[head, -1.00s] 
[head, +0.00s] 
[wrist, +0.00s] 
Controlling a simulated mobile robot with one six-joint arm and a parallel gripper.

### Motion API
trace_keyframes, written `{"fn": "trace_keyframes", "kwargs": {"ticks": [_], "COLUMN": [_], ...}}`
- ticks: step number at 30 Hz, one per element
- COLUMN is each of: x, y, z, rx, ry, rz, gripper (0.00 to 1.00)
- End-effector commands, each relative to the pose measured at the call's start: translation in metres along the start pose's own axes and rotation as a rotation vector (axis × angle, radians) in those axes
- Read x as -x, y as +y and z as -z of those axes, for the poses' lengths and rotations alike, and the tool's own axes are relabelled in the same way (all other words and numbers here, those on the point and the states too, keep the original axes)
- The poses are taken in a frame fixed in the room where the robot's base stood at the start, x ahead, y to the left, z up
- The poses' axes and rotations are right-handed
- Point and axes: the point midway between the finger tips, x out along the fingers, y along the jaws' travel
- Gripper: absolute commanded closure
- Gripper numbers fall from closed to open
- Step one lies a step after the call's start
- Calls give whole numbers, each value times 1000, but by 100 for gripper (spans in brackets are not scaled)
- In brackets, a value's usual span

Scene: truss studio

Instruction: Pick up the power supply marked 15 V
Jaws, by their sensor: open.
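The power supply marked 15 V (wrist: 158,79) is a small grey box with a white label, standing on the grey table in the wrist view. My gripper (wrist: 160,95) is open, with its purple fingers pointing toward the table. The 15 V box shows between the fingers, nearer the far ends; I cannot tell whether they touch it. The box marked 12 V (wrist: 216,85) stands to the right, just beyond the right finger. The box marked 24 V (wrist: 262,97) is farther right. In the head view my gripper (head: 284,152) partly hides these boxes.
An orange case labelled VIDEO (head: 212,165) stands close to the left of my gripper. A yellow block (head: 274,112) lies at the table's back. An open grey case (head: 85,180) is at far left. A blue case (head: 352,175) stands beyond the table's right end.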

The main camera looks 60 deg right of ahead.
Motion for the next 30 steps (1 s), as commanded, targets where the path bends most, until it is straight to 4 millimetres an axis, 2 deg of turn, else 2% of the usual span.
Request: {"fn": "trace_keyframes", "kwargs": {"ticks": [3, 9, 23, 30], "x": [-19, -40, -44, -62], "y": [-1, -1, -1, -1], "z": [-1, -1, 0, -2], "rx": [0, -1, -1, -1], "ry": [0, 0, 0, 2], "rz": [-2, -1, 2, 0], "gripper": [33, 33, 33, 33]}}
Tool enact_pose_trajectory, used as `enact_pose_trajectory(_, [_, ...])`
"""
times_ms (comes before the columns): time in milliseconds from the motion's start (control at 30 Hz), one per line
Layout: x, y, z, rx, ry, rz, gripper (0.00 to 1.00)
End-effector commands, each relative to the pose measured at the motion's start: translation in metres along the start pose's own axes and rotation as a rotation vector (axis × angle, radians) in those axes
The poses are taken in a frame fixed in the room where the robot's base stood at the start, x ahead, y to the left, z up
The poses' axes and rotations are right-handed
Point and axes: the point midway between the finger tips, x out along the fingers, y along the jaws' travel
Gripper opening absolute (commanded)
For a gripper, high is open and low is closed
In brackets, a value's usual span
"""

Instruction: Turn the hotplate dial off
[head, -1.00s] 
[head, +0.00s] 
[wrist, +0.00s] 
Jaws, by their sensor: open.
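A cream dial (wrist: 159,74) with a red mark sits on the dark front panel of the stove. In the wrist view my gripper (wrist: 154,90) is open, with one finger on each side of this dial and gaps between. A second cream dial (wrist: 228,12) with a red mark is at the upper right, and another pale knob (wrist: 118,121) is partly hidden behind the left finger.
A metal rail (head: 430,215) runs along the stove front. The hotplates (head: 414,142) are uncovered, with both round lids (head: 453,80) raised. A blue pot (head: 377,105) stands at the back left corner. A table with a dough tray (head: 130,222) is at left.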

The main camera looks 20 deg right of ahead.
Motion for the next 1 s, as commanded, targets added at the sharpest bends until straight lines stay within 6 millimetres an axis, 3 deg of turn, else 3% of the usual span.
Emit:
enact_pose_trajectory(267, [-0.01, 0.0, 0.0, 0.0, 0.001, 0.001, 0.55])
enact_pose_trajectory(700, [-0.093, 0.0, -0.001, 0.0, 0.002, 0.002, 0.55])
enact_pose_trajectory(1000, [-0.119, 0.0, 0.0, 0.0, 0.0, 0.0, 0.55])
++++++++++
### What you are asked to do
Only the lines from the beginning of the material above through the line with "- End-effector commands, each" are wanted; extract them exactly.

### Exercise solution
[head, -1.00s] 
[head, +0.00s] 
[wrist, +0.00s] 
Controlling a simulated mobile robot with one six-joint arm and a parallel gripper.

### Motion API
trace_keyframes, written `{"fn": "trace_keyframes", "kwargs": {"ticks": [_], "COLUMN": [_], ...}}`
- ticks: step number at 30 Hz, one per element
- COLUMN is each of: x, y, z, rx, ry, rz, gripper (0.00 to 1.00)
- End-effector commands, each relative to the pose measured at the call's start: translation in metres along the start pose's own axes and rotation as a rotation vector (axis × angle, radians) in those axes

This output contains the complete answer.